Abstract

A high‐resolution three‐dimensional chemistry transport model is used to evaluate the contributions of different mechanisms (in situ chemistry, import of chemically activated or ozone‐depleted polar air) to the extravortex chemical ozone loss during the winter‐spring period and to show how their efficiencies might have changed in the last 2 decades. Two extreme, but somewhat typical, present‐day winters are considered: the 1999–2000 winter (cold with a stable and persistent vortex) and the 2001–2002 winter (warm with an weak and distorted vortex). An ozone budget analysis is performed for the partial ozone column between 350 and 600 K using a combination of geographical and chemical ozone tracers.
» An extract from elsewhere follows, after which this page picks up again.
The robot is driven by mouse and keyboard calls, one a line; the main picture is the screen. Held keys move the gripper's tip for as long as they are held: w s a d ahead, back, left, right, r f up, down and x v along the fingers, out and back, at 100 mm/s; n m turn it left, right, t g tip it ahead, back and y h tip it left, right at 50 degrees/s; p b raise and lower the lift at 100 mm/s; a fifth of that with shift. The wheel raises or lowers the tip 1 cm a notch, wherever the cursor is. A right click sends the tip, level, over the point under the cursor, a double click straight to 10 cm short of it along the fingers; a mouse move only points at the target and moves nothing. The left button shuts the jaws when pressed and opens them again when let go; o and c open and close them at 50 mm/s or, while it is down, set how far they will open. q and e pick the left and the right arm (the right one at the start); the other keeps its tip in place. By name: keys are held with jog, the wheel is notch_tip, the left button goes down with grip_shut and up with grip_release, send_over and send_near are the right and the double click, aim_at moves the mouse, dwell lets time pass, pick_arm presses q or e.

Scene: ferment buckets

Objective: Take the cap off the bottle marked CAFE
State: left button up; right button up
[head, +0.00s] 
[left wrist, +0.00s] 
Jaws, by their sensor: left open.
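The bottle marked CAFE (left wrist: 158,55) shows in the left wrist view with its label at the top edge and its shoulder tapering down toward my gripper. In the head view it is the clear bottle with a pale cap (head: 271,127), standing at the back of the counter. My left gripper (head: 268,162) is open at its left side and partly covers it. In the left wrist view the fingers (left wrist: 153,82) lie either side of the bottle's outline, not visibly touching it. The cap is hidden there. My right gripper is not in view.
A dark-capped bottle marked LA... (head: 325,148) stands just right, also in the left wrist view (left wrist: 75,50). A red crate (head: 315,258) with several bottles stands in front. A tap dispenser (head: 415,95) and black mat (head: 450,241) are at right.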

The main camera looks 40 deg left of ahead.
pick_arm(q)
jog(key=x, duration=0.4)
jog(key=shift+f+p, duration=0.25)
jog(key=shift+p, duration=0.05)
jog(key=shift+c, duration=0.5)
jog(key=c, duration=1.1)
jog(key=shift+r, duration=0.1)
The results suggest that the interannual variability in the seasonal ozone loss at midlatitudes is mainly driven by the import of ozone‐depleted polar air. The contribution from the import of chemically activated polar air is not found to be significant. The magnitudes of the polar contributions (entirely driven by the halogen cycles) differ by about a factor 4 between the simulations. The polar contribution is found to be responsible for 60% of the total extravortex ozone loss for the exceptional 1999–2000 Arctic winter. In contrast, the magnitude of the in situ destruction (dominated by HOx and NOx cycles) varies little from one winter to the other one. The evolution of the atmospheric chemical composition since 1980 may account for an additional midlatitude ozone loss of 3 to 10 Dobson units depending on the winter considered (representing up to about 40% of the observed midlatitude ozone trends). The polar contribution is found to increase by a factor 2 to 3 in the last 2 decades, whereas the in situ destruction increases by about 20% only.